• _What needs to be done_: Which lines hold the word "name"? Show each of them.

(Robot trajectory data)
--- start ---

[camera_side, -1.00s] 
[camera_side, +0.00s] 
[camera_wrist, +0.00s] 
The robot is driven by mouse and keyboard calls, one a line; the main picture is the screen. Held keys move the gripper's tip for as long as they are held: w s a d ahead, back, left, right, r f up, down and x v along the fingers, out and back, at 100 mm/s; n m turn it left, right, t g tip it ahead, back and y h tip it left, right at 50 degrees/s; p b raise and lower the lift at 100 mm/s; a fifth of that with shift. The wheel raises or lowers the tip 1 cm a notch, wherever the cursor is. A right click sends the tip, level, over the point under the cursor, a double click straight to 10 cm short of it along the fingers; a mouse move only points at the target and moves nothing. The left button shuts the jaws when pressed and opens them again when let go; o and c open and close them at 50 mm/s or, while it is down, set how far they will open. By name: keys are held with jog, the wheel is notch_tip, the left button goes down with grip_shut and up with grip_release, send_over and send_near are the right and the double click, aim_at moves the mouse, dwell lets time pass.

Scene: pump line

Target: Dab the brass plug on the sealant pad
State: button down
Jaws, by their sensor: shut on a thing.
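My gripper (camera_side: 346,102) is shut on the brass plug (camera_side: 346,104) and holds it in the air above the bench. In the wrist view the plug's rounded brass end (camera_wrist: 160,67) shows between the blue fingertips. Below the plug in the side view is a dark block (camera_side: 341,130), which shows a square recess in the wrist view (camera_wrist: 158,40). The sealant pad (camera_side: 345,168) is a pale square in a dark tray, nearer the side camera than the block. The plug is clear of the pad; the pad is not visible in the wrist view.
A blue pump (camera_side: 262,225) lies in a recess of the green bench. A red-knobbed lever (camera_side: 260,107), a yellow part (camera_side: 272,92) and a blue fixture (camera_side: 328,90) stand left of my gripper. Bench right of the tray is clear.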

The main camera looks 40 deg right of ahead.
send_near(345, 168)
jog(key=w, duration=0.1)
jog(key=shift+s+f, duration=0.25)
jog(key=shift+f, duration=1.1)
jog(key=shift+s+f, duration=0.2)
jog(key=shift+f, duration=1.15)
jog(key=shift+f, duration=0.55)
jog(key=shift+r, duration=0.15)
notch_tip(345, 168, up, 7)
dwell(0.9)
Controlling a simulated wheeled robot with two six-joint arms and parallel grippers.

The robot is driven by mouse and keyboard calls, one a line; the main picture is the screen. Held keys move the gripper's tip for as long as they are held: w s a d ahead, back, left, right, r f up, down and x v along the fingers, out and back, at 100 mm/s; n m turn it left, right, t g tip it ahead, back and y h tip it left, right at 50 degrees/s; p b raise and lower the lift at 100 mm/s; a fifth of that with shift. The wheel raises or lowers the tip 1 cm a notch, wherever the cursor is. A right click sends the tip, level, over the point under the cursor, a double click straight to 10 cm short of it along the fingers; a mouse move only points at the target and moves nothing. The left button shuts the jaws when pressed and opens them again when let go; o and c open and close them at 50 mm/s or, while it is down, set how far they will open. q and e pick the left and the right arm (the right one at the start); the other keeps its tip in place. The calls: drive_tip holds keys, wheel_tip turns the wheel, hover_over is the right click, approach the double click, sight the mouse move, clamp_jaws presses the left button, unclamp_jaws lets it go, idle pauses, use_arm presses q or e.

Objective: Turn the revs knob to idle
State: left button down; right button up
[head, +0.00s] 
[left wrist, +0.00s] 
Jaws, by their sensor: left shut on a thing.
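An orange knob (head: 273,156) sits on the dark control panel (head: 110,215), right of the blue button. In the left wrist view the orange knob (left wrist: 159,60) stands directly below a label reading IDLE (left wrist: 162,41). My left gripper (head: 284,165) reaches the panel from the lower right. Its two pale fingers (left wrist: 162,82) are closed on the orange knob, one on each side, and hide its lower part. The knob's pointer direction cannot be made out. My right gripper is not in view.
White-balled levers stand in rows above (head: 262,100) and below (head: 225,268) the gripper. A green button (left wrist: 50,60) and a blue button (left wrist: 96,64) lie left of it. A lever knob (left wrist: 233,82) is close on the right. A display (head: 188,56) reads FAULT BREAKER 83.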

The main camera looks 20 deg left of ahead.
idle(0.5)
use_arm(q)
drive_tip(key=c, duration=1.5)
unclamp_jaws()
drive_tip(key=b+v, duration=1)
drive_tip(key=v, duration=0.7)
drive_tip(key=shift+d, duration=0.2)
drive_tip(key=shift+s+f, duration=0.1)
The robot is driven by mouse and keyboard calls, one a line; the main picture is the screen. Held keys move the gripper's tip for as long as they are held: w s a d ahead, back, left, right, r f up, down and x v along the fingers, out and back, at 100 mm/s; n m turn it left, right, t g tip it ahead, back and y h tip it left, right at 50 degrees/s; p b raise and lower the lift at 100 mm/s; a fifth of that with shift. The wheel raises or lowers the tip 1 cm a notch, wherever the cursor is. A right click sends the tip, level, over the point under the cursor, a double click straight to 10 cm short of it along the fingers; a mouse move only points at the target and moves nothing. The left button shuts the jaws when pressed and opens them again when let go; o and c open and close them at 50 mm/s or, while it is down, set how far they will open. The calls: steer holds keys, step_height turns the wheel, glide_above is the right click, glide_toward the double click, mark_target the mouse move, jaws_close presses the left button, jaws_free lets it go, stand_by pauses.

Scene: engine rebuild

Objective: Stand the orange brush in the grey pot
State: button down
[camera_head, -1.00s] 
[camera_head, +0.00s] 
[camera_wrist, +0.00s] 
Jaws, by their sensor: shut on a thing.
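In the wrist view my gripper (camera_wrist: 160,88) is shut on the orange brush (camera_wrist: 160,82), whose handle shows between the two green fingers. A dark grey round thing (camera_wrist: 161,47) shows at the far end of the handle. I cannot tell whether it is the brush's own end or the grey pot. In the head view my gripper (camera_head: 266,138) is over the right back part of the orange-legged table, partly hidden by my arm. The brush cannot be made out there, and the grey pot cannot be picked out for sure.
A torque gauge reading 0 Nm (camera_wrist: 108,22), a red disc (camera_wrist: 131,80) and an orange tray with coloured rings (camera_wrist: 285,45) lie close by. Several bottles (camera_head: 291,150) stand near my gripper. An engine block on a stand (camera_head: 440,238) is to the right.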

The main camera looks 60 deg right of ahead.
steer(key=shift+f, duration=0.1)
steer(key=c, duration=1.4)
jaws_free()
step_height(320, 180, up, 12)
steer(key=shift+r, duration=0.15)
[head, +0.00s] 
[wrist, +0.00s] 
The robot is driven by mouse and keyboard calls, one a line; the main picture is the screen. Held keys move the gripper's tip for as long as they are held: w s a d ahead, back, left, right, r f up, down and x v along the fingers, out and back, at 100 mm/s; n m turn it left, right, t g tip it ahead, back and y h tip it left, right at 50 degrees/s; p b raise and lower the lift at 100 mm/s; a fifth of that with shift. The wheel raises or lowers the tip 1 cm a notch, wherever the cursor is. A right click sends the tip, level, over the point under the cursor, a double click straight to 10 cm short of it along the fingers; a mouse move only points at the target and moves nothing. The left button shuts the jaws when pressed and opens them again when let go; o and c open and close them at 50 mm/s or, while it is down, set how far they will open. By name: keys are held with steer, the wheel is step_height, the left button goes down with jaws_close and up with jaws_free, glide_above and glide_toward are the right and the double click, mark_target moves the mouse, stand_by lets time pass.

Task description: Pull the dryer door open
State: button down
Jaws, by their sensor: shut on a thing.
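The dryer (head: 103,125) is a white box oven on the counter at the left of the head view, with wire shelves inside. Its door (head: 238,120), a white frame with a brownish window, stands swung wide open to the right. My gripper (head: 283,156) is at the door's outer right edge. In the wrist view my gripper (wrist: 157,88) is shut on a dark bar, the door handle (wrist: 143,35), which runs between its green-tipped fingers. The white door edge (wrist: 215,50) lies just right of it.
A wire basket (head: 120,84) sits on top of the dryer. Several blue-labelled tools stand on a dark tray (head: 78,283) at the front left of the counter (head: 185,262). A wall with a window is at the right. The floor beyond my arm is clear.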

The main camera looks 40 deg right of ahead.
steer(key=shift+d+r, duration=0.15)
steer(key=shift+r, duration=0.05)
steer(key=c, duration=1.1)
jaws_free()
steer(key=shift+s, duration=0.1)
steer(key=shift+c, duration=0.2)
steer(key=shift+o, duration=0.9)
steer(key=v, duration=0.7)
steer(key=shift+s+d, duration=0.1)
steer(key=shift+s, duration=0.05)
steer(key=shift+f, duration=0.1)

--- end ---

• _Result of the task_:
The robot is driven by mouse and keyboard calls, one a line; the main picture is the screen. Held keys move the gripper's tip for as long as they are held: w s a d ahead, back, left, right, r f up, down and x v along the fingers, out and back, at 100 mm/s; n m turn it left, right, t g tip it ahead, back and y h tip it left, right at 50 degrees/s; p b raise and lower the lift at 100 mm/s; a fifth of that with shift. The wheel raises or lowers the tip 1 cm a notch, wherever the cursor is. A right click sends the tip, level, over the point under the cursor, a double click straight to 10 cm short of it along the fingers; a mouse move only points at the target and moves nothing. The left button shuts the jaws when pressed and opens them again when let go; o and c open and close them at 50 mm/s or, while it is down, set how far they will open. By name: keys are held with jog, the wheel is notch_tip, the left button goes down with grip_shut and up with grip_release, send_over and send_near are the right and the double click, aim_at moves the mouse, dwell lets time pass.
The robot is driven by mouse and keyboard calls, one a line; the main picture is the screen. Held keys move the gripper's tip for as long as they are held: w s a d ahead, back, left, right, r f up, down and x v along the fingers, out and back, at 100 mm/s; n m turn it left, right, t g tip it ahead, back and y h tip it left, right at 50 degrees/s; p b raise and lower the lift at 100 mm/s; a fifth of that with shift. The wheel raises or lowers the tip 1 cm a notch, wherever the cursor is. A right click sends the tip, level, over the point under the cursor, a double click straight to 10 cm short of it along the fingers; a mouse move only points at the target and moves nothing. The left button shuts the jaws when pressed and opens them again when let go; o and c open and close them at 50 mm/s or, while it is down, set how far they will open. By name: keys are held with steer, the wheel is step_height, the left button goes down with jaws_close and up with jaws_free, glide_above and glide_toward are the right and the double click, mark_target moves the mouse, stand_by lets time pass.

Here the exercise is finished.